La crisis política en Chile no se origina en los escándalos de evasión tributaria y financiamiento irregular a partidos políticos de derecha (Caso Penta), izquierda o ambos (Caso Soquimich). Tampoco en los destapes periodísticos que descubren que un ciudadano sin patrimonio accede a créditos millonarios solo por ser hijo de la presidenta (Caso Dávalos). Desde hace un buen tiempo, Chile arrastra aprietos irresueltos. La transición post-Pinochet dio paso a un sistema de partidos que aparentaba ordenar programáticamente la competencia política. Pero cerrado al recambio, se desgastó. Así, la polarización ideológica carcomió el sistema, mientras agendas públicas emergentes (como la reforma educacional) desbordaron al ‘establishment’.
La desafección ciudadana alcanzó sus más altos niveles. Según la encuesta del Centro de Estudios Públicos de Chile, solo el 6% de chilenos confiaba en los partidos políticos antes de los escándalos mencionados. (Sí, mucho menos que en el Perú). Asimismo, según un reciente estudio del Programa de las Naciones Unidas para el Desarrollo, 40% de chilenos se sienten “ganadores” y 42% “perdedores” al ser interrogados sobre el impacto del desarrollo económico en sus vidas.
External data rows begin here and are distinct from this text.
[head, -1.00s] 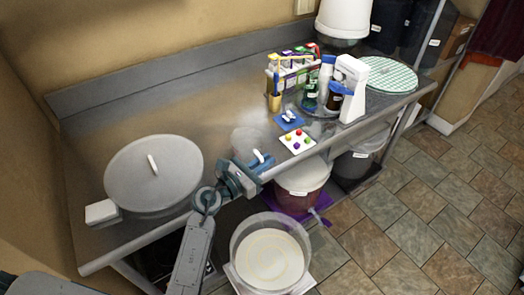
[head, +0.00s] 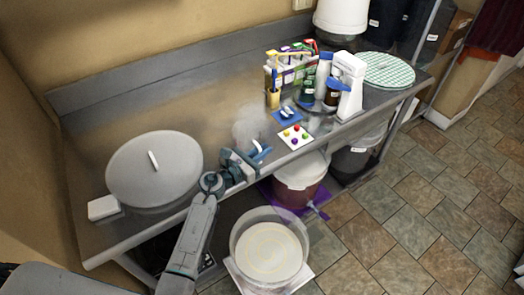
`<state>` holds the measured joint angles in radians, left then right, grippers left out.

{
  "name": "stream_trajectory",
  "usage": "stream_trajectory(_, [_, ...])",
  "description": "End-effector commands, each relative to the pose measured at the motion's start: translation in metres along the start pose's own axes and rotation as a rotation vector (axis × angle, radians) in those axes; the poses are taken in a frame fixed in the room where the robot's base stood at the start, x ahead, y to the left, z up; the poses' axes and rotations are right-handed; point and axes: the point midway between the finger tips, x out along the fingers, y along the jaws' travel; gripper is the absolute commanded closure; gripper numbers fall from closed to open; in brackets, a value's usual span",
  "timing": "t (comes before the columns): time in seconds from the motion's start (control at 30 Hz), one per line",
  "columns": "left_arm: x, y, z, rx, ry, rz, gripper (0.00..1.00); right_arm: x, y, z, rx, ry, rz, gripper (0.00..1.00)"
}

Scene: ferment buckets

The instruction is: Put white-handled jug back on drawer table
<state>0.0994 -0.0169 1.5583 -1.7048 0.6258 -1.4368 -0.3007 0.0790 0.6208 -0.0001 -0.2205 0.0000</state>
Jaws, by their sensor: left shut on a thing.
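The white-handled jug (head: 247,129) is a clear, hard-to-see vessel at the middle front of the steel table (head: 185,110) in the head view. Its white handle (head: 256,145) faces the front edge. My left gripper (head: 255,157) is shut on the jug at the handle side, over the table's front edge. I cannot tell whether the jug's base touches the tabletop. No drawers show on this table. My right gripper is not in view.
A large grey lid (head: 155,175) lies left of the jug. A white card with coloured balls (head: 294,137) and a blue mat (head: 287,117) are close on its right. A clear round tub (head: 270,250) stands below. The tabletop behind the jug is bare.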

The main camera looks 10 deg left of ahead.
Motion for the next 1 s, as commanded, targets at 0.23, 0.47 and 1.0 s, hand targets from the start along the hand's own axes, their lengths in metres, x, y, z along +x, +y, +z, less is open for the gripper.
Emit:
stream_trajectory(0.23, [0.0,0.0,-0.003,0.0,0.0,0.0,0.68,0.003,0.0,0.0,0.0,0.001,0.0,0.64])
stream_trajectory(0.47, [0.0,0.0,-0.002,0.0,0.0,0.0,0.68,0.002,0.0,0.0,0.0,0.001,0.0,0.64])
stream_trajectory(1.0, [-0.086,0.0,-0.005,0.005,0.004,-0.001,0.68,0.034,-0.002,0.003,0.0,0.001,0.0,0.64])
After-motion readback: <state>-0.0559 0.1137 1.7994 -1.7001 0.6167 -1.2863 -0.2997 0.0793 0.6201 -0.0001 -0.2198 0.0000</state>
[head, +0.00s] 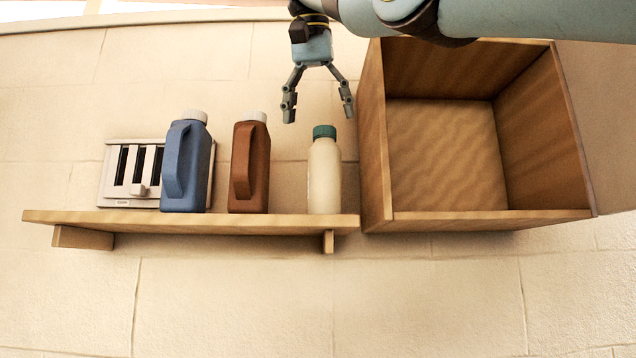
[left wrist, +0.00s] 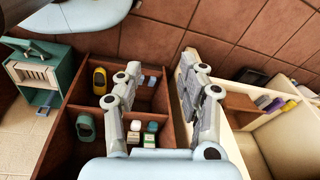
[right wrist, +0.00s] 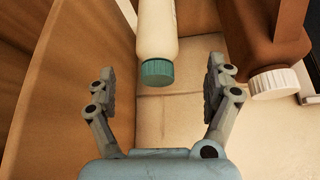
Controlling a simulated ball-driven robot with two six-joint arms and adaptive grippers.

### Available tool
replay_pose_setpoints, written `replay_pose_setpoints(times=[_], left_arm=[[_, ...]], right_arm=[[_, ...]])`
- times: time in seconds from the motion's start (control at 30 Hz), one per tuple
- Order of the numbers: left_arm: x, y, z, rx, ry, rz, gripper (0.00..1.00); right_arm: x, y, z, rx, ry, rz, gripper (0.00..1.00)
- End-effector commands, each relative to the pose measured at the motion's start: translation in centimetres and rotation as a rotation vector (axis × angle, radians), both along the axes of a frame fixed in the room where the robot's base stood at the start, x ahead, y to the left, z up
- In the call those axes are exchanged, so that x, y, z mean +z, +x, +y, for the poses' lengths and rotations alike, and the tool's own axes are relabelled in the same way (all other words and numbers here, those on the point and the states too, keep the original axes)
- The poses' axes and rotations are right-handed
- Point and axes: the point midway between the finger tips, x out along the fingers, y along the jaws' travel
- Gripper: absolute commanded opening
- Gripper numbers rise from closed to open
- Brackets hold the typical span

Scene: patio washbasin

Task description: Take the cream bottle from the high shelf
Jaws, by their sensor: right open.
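The cream bottle (head: 324,175) with a green cap stands upright at the right end of the wooden shelf (head: 280,223). My right gripper (head: 318,108) is open and empty, just above the bottle's cap, fingers pointing down. In the right wrist view the cream bottle (right wrist: 157,30) and its green cap show ahead between the open fingers (right wrist: 158,85), not touching them. My left gripper (left wrist: 160,90) is open in the left wrist view, away from the shelf, over a compartmented box on the floor side; it is not in the head view.
A brown jug (head: 249,165) and a blue jug (head: 187,165) stand left of the bottle, with a white slotted panel (head: 117,176) behind. An open wooden cubby (head: 377,150) borders the bottle's right side. A brown divided box (left wrist: 92,42) with small items lies below my left gripper.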

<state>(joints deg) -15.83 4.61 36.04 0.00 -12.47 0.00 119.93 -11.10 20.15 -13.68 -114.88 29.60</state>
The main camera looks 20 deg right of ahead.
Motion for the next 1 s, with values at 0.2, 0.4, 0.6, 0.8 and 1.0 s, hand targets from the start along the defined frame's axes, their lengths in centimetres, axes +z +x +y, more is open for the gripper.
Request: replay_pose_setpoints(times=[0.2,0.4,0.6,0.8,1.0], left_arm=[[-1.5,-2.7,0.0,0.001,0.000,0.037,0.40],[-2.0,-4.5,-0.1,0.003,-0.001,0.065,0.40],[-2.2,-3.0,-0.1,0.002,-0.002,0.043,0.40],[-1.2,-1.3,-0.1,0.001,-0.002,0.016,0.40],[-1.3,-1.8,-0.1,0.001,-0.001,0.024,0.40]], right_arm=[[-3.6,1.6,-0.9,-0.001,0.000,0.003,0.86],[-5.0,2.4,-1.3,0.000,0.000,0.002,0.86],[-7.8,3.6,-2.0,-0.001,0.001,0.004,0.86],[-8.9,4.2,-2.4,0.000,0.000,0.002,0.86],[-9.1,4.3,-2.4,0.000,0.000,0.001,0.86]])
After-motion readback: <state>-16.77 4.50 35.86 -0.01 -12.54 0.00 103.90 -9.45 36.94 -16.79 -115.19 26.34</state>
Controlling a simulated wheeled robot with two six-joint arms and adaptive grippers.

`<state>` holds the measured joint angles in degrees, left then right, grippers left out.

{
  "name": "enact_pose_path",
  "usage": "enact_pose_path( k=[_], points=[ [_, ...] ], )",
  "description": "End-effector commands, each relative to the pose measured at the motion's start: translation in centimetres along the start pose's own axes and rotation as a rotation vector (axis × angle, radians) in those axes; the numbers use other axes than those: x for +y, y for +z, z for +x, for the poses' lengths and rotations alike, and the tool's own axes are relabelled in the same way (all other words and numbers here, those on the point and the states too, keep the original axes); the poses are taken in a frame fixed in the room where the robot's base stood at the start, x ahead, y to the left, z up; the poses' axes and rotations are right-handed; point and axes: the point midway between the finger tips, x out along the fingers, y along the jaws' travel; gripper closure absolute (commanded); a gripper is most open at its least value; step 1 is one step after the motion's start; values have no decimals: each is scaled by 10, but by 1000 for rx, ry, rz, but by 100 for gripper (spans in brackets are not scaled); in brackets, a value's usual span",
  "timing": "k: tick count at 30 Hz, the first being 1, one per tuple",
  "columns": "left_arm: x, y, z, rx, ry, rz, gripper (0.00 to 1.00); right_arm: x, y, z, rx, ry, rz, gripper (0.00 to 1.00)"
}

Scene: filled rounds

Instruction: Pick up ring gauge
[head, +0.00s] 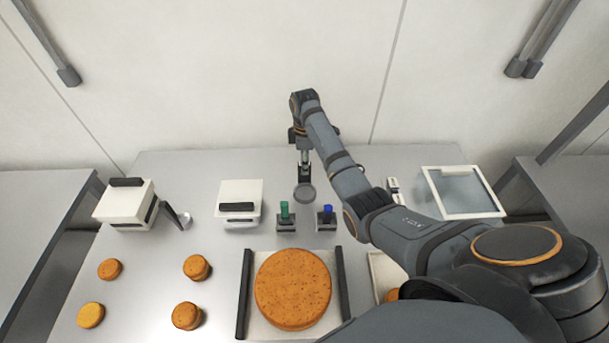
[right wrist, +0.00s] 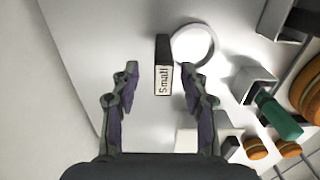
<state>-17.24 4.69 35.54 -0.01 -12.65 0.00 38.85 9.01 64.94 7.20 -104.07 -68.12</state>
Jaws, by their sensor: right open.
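The ring gauge (head: 305,194) is a grey ring with a dark handle, at the back middle of the table in the head view. My right gripper (head: 304,155) is over the handle end. In the right wrist view my right gripper (right wrist: 160,78) is open, with one finger on each side of the handle and visible gaps between. I cannot tell how far the fingertips are above it. My left gripper is not in view.
A green-topped holder (head: 285,212) and a blue-topped holder (head: 327,213) stand just in front of the ring. A white box (head: 240,196) is to the left. A large orange round (head: 292,289) lies between dark rails. Several small rounds lie at front left.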

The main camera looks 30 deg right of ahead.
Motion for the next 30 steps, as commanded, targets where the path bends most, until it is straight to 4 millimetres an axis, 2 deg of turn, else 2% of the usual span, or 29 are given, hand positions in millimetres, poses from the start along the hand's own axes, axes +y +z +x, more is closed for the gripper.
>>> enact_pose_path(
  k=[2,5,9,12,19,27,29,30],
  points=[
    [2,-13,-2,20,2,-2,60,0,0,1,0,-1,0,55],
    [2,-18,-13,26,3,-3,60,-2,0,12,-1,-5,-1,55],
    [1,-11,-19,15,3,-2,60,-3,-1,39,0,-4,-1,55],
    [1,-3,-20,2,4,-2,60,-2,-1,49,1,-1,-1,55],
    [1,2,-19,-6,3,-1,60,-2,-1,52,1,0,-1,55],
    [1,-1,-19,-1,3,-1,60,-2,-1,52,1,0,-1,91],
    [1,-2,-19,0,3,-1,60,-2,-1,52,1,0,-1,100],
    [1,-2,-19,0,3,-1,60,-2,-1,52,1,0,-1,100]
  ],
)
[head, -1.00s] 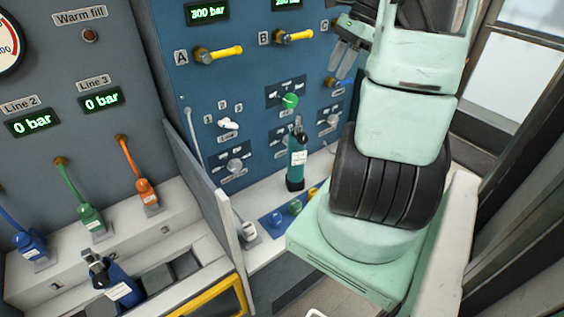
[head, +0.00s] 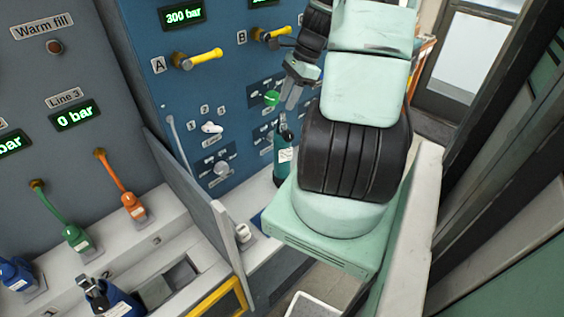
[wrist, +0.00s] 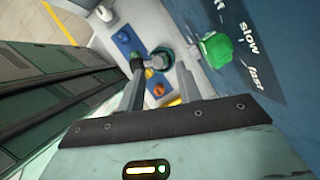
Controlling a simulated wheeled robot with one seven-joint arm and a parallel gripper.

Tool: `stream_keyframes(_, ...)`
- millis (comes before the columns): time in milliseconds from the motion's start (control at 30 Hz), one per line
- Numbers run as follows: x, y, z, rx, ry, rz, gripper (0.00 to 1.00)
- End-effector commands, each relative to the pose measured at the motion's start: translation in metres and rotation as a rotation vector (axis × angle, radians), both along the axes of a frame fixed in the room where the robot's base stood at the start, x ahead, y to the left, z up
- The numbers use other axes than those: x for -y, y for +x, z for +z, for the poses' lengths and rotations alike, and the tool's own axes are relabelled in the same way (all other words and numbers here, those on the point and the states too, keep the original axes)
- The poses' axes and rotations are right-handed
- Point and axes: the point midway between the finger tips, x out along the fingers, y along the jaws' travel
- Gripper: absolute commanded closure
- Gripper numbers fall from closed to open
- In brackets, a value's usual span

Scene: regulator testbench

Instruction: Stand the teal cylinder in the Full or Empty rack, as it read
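The teal cylinder (head: 283,168) stands upright on the white bench ledge against the blue panel, with a dark valve on top and a white label. My mint arm partly hides it in the head view. My gripper (head: 288,98) is above it, fingers pointing down. In the wrist view my gripper (wrist: 160,80) has its two fingers spread, and the cylinder's round top (wrist: 161,58) shows beyond and between the tips. It does not look gripped. The Full and Empty racks cannot be made out.
A green knob (wrist: 215,48) marked slow and fast sits close beside the fingers. Yellow levers (head: 198,59) stick out from the panel. A grey divider (head: 190,195) separates the left bench, where a dark blue cylinder (head: 122,304) lies. A pale tray (head: 312,307) is low down.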

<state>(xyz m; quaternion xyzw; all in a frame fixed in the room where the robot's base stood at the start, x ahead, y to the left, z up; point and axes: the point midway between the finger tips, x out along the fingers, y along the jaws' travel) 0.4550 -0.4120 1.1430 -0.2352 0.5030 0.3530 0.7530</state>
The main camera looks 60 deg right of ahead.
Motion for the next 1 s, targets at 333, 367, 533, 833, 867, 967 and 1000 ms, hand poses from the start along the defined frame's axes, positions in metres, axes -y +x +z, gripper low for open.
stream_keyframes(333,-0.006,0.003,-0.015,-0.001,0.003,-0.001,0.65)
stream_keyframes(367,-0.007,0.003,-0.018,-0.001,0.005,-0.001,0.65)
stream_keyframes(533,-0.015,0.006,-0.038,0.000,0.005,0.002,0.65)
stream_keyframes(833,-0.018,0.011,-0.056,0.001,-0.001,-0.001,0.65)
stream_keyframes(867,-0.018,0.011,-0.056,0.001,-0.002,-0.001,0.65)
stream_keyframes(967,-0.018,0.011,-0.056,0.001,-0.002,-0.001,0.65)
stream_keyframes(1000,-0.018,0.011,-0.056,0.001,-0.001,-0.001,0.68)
Esto muestra chilenos de clase media profundamente insatisfechos. Es decir, el crecimiento sostenido de un país miembro de la Organización para la Cooperación y el Desarrollo Económico –tome nota, peruano ‘wannabe’ de Primer Mundo– es inocuo para la satisfacción social. ¿Dónde queda el ‘modelo’ chileno? ¿Dónde se esconde ese perfil de desarrollo que tanta envidia produce entre las burguesías criollas de países vecinos? ¿En qué momento se jodió Chile, Condorito?
Los partidos chilenos, empero, todavía no agotan todos sus reflejos. Cuando un sistema partidario colapsa y es reemplazado por un proyecto autoritario, normalmente merma la calidad de sus políticos. Sin embargo, la clase política chilena resiste y, por lo mismo, es capaz de ensayar una salida de trascendencia estructural. En marzo último, la presidenta Bachelet reunió a especialistas y académicos en un Consejo Asesor contra los Conflictos de Interés, Tráfico de Influencias y Corrupción. Dicho equipo acaba de presentar un informe planteando medidas sustantivas sobre la regulación partidaria, la prevención de conflictos de intereses, la reestructuración de órganos públicos fiscalizadores, el reordenamiento del sistema de compras públicas y hasta la derogación de la célebre Ley Reservada del Cobre para controlar los gastos en el sector Defensa.
Si acaso el paquete de reformas propuesto fuera poco, la presidenta ha convocado a un proceso constituyente para comprometer a la ciudadanía en la renovación del pacto político. Se pueden cuestionar el camino y los mecanismos de dicha reforma, pero no su necesidad, su carácter y su envergadura. La apuesta es audaz porque la magnitud de la crisis lo amerita. Mientras en Perú se adoptan “reformas políticas” aisladas, tímidas y amateurs –a la altura de la calidad de sus “reformólogos”-, la élite política chilena ensaya un verdadero “shock institucional”. No espera que “la economía haga su trabajo” ni confía en “shocks sociales” paliativos. ¿Algún candidato presidencial peruano podrá articular una propuesta semejante a nuestra crisis institucional? ¿Seguiremos aletargados en el cuestionamiento existencial sobre tal crisis? ¿Insistiremos en la defensa de la “exitosa promesa neoliberal” (fallida en el sur vecino)?